● **INFORMATION PROVIDED**:
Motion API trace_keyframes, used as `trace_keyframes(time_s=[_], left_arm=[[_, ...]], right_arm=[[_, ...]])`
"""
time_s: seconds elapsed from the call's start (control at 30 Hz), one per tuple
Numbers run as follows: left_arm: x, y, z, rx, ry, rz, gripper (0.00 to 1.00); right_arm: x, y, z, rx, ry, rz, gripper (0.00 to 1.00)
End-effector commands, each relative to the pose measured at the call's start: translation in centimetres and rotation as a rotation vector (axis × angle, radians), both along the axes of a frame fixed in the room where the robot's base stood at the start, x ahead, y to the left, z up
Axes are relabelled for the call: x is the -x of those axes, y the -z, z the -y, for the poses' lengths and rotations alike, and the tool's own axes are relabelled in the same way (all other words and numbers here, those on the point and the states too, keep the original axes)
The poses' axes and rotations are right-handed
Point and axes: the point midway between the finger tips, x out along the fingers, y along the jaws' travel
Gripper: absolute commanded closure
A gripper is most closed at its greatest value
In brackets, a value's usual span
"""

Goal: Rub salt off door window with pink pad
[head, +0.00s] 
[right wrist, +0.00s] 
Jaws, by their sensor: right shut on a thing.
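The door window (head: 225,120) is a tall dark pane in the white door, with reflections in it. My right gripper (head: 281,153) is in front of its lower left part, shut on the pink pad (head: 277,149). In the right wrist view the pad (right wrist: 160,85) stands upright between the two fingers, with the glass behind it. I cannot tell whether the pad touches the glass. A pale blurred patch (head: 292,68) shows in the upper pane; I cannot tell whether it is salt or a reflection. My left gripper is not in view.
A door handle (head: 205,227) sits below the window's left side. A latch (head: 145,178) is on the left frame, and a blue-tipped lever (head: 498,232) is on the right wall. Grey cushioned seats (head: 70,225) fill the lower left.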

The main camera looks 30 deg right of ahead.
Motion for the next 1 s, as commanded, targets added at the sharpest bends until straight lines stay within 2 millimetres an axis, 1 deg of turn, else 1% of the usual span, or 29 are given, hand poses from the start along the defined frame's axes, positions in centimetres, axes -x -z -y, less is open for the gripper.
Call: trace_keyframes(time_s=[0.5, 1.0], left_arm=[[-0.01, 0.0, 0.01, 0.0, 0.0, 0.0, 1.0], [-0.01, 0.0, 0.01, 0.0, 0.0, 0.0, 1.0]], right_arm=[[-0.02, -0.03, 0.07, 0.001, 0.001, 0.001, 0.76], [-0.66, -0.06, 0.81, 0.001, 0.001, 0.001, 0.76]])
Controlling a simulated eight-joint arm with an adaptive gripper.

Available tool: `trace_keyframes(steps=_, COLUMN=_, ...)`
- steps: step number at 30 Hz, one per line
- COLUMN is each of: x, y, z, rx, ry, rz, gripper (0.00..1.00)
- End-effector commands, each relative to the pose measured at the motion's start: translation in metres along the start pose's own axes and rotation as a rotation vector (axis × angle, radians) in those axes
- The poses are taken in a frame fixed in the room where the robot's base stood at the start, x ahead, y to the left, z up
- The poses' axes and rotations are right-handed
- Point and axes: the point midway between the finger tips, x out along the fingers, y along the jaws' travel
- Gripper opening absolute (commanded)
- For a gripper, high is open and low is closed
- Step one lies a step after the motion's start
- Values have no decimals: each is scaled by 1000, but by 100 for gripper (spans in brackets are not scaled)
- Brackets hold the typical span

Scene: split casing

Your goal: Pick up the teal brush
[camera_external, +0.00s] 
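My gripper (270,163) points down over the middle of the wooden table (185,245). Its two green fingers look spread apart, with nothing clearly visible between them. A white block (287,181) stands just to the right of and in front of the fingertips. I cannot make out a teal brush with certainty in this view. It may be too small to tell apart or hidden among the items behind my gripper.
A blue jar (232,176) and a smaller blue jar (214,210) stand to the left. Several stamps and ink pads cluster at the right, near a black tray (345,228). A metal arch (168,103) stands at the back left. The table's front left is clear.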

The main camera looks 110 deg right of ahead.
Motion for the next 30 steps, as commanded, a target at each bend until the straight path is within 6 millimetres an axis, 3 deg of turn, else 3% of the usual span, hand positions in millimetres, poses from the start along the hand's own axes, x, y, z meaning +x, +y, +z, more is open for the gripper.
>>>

● **WORK INSTRUCTIONS**:
Output an exact copy of each record.

● **WRITTEN ANSWER**:
Motion API trace_keyframes, used as `trace_keyframes(time_s=[_], left_arm=[[_, ...]], right_arm=[[_, ...]])`
"""
time_s: seconds elapsed from the call's start (control at 30 Hz), one per tuple
Numbers run as follows: left_arm: x, y, z, rx, ry, rz, gripper (0.00 to 1.00); right_arm: x, y, z, rx, ry, rz, gripper (0.00 to 1.00)
End-effector commands, each relative to the pose measured at the call's start: translation in centimetres and rotation as a rotation vector (axis × angle, radians), both along the axes of a frame fixed in the room where the robot's base stood at the start, x ahead, y to the left, z up
Axes are relabelled for the call: x is the -x of those axes, y the -z, z the -y, for the poses' lengths and rotations alike, and the tool's own axes are relabelled in the same way (all other words and numbers here, those on the point and the states too, keep the original axes)
The poses' axes and rotations are right-handed
Point and axes: the point midway between the finger tips, x out along the fingers, y along the jaws' travel
Gripper: absolute commanded closure
A gripper is most closed at its greatest value
In brackets, a value's usual span
"""

Goal: Rub salt off door window with pink pad
[head, +0.00s] 
[right wrist, +0.00s] 
Jaws, by their sensor: right shut on a thing.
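The door window (head: 225,120) is a tall dark pane in the white door, with reflections in it. My right gripper (head: 281,153) is in front of its lower left part, shut on the pink pad (head: 277,149). In the right wrist view the pad (right wrist: 160,85) stands upright between the two fingers, with the glass behind it. I cannot tell whether the pad touches the glass. A pale blurred patch (head: 292,68) shows in the upper pane; I cannot tell whether it is salt or a reflection. My left gripper is not in view.
A door handle (head: 205,227) sits below the window's left side. A latch (head: 145,178) is on the left frame, and a blue-tipped lever (head: 498,232) is on the right wall. Grey cushioned seats (head: 70,225) fill the lower left.

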The main camera looks 30 deg right of ahead.
Motion for the next 1 s, as commanded, targets added at the sharpest bends until straight lines stay within 2 millimetres an axis, 1 deg of turn, else 1% of the usual span, or 29 are given, hand poses from the start along the defined frame's axes, positions in centimetres, axes -x -z -y, less is open for the gripper.
Call: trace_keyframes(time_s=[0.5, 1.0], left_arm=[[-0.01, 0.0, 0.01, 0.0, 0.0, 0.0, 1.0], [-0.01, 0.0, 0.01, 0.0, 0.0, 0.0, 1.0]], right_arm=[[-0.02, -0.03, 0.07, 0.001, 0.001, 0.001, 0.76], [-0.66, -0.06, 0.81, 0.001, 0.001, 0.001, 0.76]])
Controlling a simulated eight-joint arm with an adaptive gripper.

Available tool: `trace_keyframes(steps=_, COLUMN=_, ...)`
- steps: step number at 30 Hz, one per line
- COLUMN is each of: x, y, z, rx, ry, rz, gripper (0.00..1.00)
- End-effector commands, each relative to the pose measured at the motion's start: translation in metres along the start pose's own axes and rotation as a rotation vector (axis × angle, radians) in those axes
- The poses are taken in a frame fixed in the room where the robot's base stood at the start, x ahead, y to the left, z up
- The poses' axes and rotations are right-handed
- Point and axes: the point midway between the finger tips, x out along the fingers, y along the jaws' travel
- Gripper opening absolute (commanded)
- For a gripper, high is open and low is closed
- Step one lies a step after the motion's start
- Values have no decimals: each is scaled by 1000, but by 100 for gripper (spans in brackets are not scaled)
- Brackets hold the typical span

Scene: split casing

Your goal: Pick up the teal brush
[camera_external, +0.00s] 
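My gripper (270,163) points down over the middle of the wooden table (185,245). Its two green fingers look spread apart, with nothing clearly visible between them. A white block (287,181) stands just to the right of and in front of the fingertips. I cannot make out a teal brush with certainty in this view. It may be too small to tell apart or hidden among the items behind my gripper.
A blue jar (232,176) and a smaller blue jar (214,210) stand to the left. Several stamps and ink pads cluster at the right, near a black tray (345,228). A metal arch (168,103) stands at the back left. The table's front left is clear.

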The main camera looks 110 deg right of ahead.
Motion for the next 30 steps, as commanded, a target at each bend until the straight path is within 6 millimetres an axis, 3 deg of turn, else 3% of the usual span, hand positions in millimetres, poses from the start along the hand's own axes, x, y, z meaning +x, +y, +z, more is open for the gripper.
>>>

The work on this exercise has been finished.